#### INSTRUCTIONS FOR THE TASK
Starting at the line that contains "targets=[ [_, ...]" and stopping at the line that contains "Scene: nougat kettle", repeat every line exactly, the two end lines included, and nothing else.

** begin DATASET EXCERPT **

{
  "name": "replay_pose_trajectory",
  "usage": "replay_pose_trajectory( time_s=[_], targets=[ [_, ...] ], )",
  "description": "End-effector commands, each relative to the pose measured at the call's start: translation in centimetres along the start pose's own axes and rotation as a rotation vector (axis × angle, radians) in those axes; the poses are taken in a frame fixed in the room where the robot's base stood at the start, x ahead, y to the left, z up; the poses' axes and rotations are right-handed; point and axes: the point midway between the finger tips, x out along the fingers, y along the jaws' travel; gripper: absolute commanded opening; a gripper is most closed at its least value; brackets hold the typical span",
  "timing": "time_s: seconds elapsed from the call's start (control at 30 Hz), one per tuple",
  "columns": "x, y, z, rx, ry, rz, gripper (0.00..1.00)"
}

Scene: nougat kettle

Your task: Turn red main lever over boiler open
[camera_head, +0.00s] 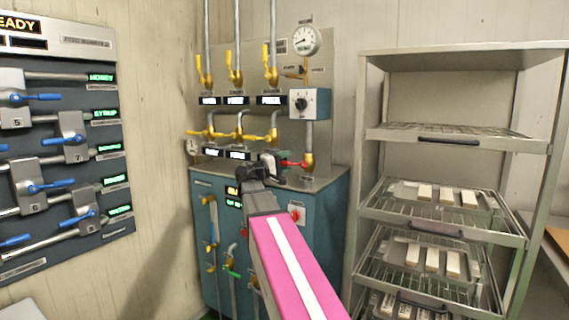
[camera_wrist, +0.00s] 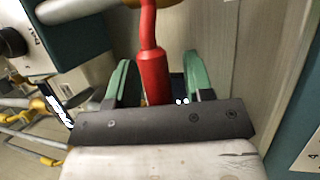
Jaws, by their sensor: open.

** end DATASET EXCERPT **

#### TASK OUTPUT
  "usage": "replay_pose_trajectory( time_s=[_], targets=[ [_, ...] ], )",
  "description": "End-effector commands, each relative to the pose measured at the call's start: translation in centimetres along the start pose's own axes and rotation as a rotation vector (axis × angle, radians) in those axes; the poses are taken in a frame fixed in the room where the robot's base stood at the start, x ahead, y to the left, z up; the poses' axes and rotations are right-handed; point and axes: the point midway between the finger tips, x out along the fingers, y along the jaws' travel; gripper: absolute commanded opening; a gripper is most closed at its least value; brackets hold the typical span",
  "timing": "time_s: seconds elapsed from the call's start (control at 30 Hz), one per tuple",
  "columns": "x, y, z, rx, ry, rz, gripper (0.00..1.00)"
}

Scene: nougat kettle

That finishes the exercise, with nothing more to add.